Stan was hungry, so he got some fish and chips, which gave me a chance to look around at the performers in vivid, festive costumes and reflect that they all shared one thing: They didn't date much in high school. But they were having a good time and entertaining people, and those are good things. I must confess a fondness for the social misfits that seek out camaraderie through re-creation of historical periods, for I was one, too. Most people assume that I was fantastically popular in high school, but high intelligence and glasses aren't qualities the popular set seeks out in small town Arizona. But I found acceptance with the SCA crowd. The SCA welcomes those who are NOT rich, popular, or conventional; it even encourages them. If you can role-play nicely with others, you're in. Oh, sure, there are the paranoid egomaniacs, mind gamers, and political manipulators, but what organization doesn't have those? And if the SCA and Renaissance Faires give people a chance to fight to the death for a lady's honor, then get up and feast, dance, and mingle with others who enjoy escaping from the mundane aspects of their lives for a little while, so be it, even four hundred years and half a world away from the original Renaissance.

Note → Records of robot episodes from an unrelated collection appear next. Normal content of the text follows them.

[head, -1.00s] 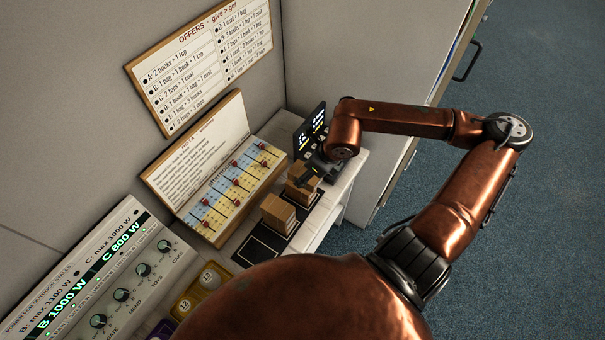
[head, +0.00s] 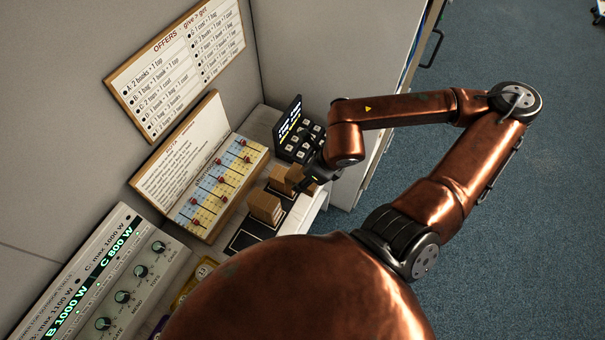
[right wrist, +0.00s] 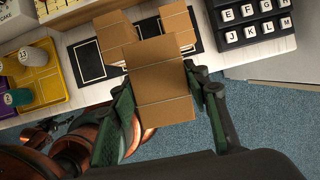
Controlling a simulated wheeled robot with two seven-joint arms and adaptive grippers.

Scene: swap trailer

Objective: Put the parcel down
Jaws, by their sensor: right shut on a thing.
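My right gripper (head: 310,178) reaches over the shelf in the head view. In the right wrist view its green fingers (right wrist: 163,115) are shut on a brown cardboard parcel (right wrist: 156,85), one on each side. Two more brown parcels stand behind it on a black mat with white-outlined squares (right wrist: 92,65): a left one (right wrist: 114,32) and a right one (right wrist: 177,22). The held parcel partly hides both. In the head view the left parcel (head: 264,206) shows apart from the gripper. Whether the held parcel touches the shelf cannot be told. My left gripper is not in view.
A black keypad with a lit screen (head: 300,135) stands at the shelf's far end, close to the gripper. Coloured trays with cups (right wrist: 30,85) lie at the other end. A slider board (head: 220,185) leans behind. The mat's near square (head: 250,232) is clear.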

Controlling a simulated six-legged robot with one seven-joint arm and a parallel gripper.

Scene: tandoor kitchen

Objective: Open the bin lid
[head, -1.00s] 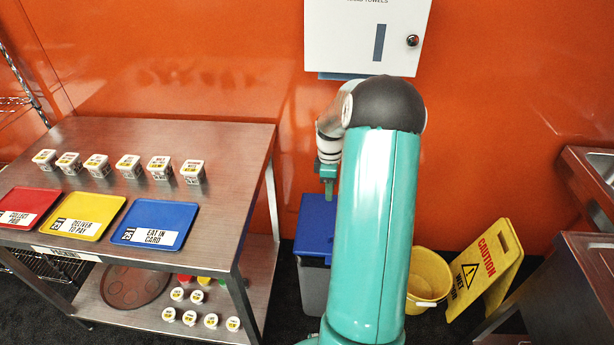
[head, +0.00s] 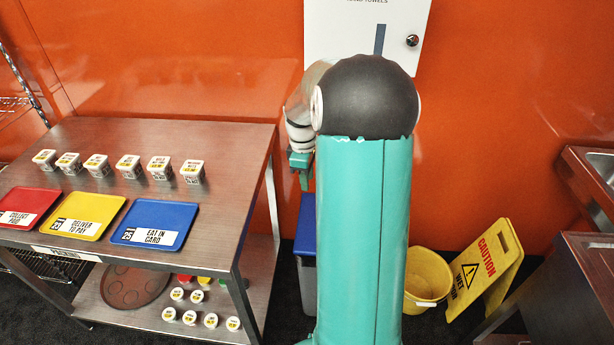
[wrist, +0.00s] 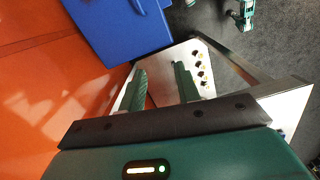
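The bin has a grey body (head: 307,285) and a blue lid (head: 306,226). It stands on the floor between the steel table and my arm, which hides its right side in the head view. The lid looks shut. The blue lid (wrist: 112,28) also shows at the top of the wrist view, beyond and left of the fingertips. My gripper (wrist: 159,70) is open and empty, its two green fingers apart and not touching the lid. In the head view my gripper (head: 304,178) hangs above the lid, near the orange wall; its fingers are small there.
A steel table (head: 225,140) with trays and small tubs stands close on the left of the bin. A white towel dispenser (head: 345,40) hangs on the wall above. A yellow bucket (head: 425,280) and a caution sign (head: 485,270) stand to the right.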

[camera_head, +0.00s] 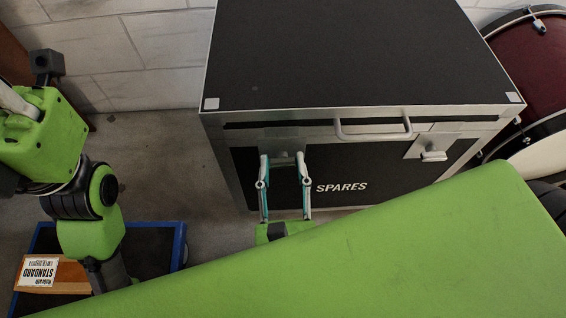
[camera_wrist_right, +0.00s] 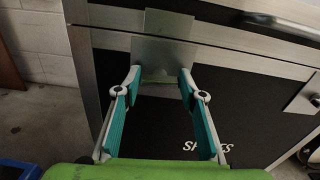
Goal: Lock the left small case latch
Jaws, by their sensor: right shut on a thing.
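The black case marked SPARES (camera_head: 345,60) stands shut against the wall, with metal edging. Its left latch (camera_head: 283,143) is a metal plate on the upper left of the front, across the lid seam; it also shows in the right wrist view (camera_wrist_right: 162,50). My right gripper (camera_head: 283,158) has its two teal-padded fingers at either side of the latch's lower part, shut on it; this also shows in the right wrist view (camera_wrist_right: 160,78). The latch's lever is mostly hidden between the fingertips. My left arm hangs at the left; its gripper is not visible.
A bar handle (camera_head: 373,134) is at the front centre of the case. The right latch (camera_head: 432,151) has its lever sticking out. A blue-edged tray (camera_head: 181,245) with a STANDARD box (camera_head: 38,273) is on the floor. A red drum (camera_head: 530,65) stands right.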

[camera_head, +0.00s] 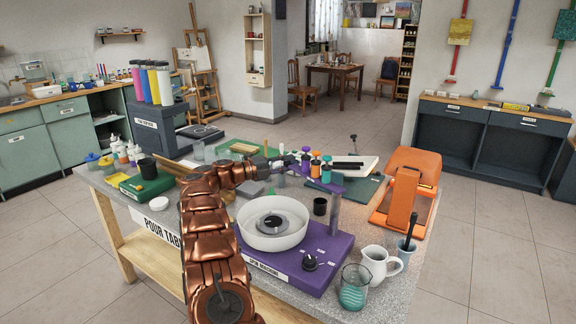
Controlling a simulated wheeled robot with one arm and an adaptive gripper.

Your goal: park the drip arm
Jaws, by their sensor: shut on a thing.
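The spin machine (290,262) is a purple base on the pour table, with a white bowl (272,238) around a dark central disc and a black knob at its front. A grey post (335,214) rises at its back right. The purple drip arm (328,186) tops the post and reaches back and left, carrying small purple, orange and teal bottles (315,166). It lies behind the bowl, not over its centre. My gripper (286,161), at the end of my copper arm, is shut at the drip arm's far left end. The exact grip is too small to see.
An orange stand (409,185) is at the table's right. A white jug (380,264) and a glass with teal liquid (354,288) stand at the front right. A small dark cup (320,206) sits close by the post. Bottles and a green box (146,186) crowd the left end.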

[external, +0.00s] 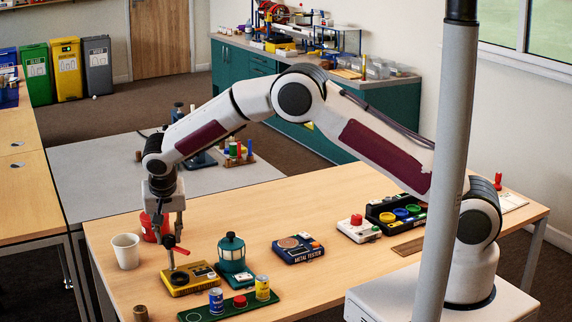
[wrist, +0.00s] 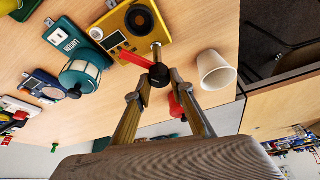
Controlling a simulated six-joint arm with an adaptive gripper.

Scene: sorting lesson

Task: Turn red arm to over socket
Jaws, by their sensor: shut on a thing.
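The red arm (external: 181,250) is a small crank with a black hub and a short metal shaft pointing down. My gripper (external: 176,237) is shut on its dark hub and holds it above the yellow box (external: 190,284). In the wrist view, my fingertips (wrist: 158,80) meet at the black hub, and the red arm (wrist: 134,58) points to the upper left. The round black socket (external: 179,278) is on the box top; it also shows in the wrist view (wrist: 140,19). The shaft end appears beside the socket there; the exact gap is unclear.
A white cup (external: 125,252) and a red container (external: 149,228) stand close by my gripper. A teal lantern (external: 231,256) is right of the yellow box, with a green battery tray (external: 206,314) in front. Clear table lies behind.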

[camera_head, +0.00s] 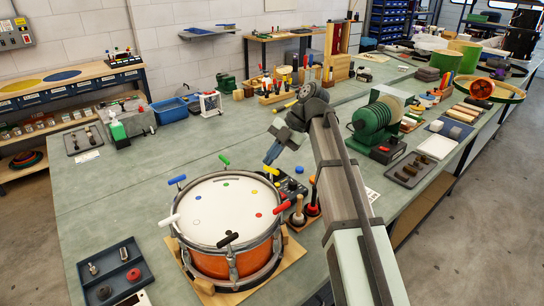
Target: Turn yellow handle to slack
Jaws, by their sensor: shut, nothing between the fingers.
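The drum (222,212) has a white head and an orange shell and sits on a wooden base on the bench. Coloured T-shaped handles stand around its rim. The yellow handle (271,170) is at the rim's far right. My gripper (269,160) is shut and empty, pointing down just above or behind the yellow handle; I cannot tell whether they touch. Around the rim are also the green handle (224,160), blue handle (177,180), red handle (281,208), black handle (228,239) and white handle (168,220). Matching coloured dots mark the drum head.
A dark box (291,187) with knobs stands right of the drum, close to my gripper. Mallets (298,212) stand upright nearby. A dark tray (112,274) lies at the front left. A green round machine (371,121) stands right of my arm. The bench (120,195) left of the drum is clear.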

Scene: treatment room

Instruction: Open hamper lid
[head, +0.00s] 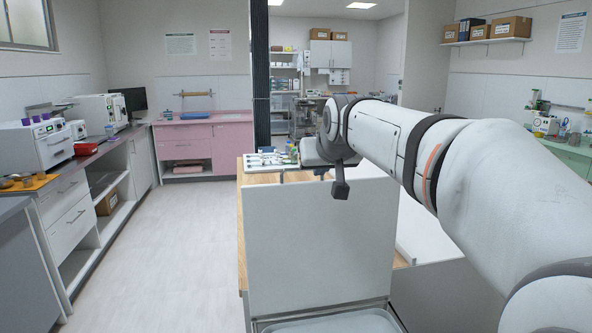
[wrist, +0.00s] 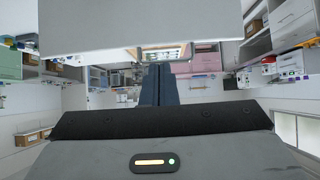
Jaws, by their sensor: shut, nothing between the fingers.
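The hamper lid (head: 318,245) is a broad pale panel standing about upright in the middle of the head view. Below it, at the bottom edge, shows part of the hamper's grey rim (head: 325,315); the rest is cut off. My arm reaches in from the right, and its wrist end is at the panel's top edge. In the wrist view, which is upside down, my gripper (wrist: 158,72) has its dark fingers shut together and empty. A pale panel (wrist: 140,25), apparently the lid, fills the top there, close to the fingertips. Whether they touch it I cannot tell.
A wood-topped table (head: 243,215) with a tray of small items (head: 268,161) stands behind the lid. A counter with lab devices (head: 40,145) runs along the left, and a pink cabinet (head: 205,142) stands at the back. The floor (head: 170,250) at left centre is clear.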

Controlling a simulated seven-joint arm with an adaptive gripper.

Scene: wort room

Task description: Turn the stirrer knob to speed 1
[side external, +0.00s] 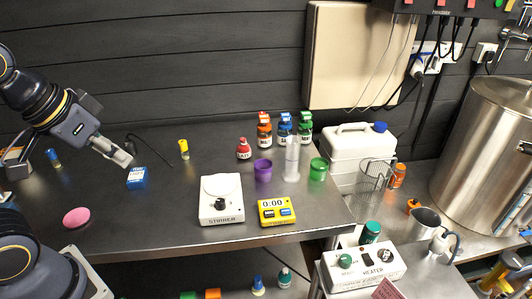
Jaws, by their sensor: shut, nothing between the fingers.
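The stirrer (222,192) is a white box on the metal bench, with a dark label along its front. Its black round knob (219,204) sits on the front part of the top. The knob's pointer and speed marks are too small to read. My gripper (131,163) is shut and empty.
Bench between blue box and stirrer is clear.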

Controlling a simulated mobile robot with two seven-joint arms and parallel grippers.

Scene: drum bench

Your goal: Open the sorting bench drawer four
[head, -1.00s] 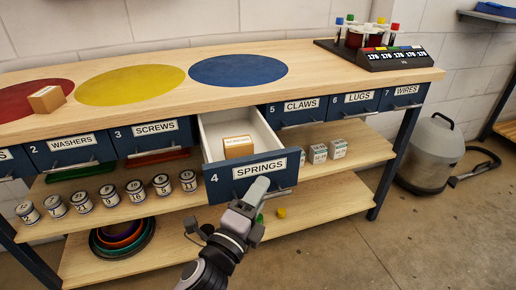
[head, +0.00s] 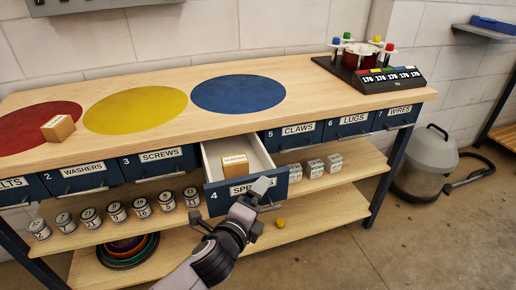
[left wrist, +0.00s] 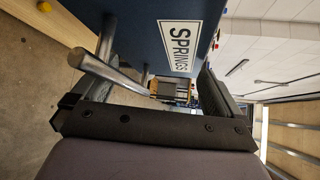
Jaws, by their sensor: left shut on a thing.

* Since my readership is unanimously in the top percentiles of intelligence, looks, and personality, I can hardly imagine that anyone reading this journal DOESN'T know about the SCA. But in the name of thoroughness, I'll explain: The SCA (www.sca.org) is an international organization for people who enjoy recreating the arts, combat, cooking, and other lifestyle aspects from 600 - 1600 C.E. (C.E. is the trendy way to say "AD"). They're structured roughly based on a European feudal system, from "households" up to "kingdoms." Kings are selected by Divine Right, demonstrated by winning the annual Crown Tourney. SCA Kings aren't technically allowed to execute people, but let's just say a lot of things go on at SCA events that nobody talks about later in the "Mundane" world.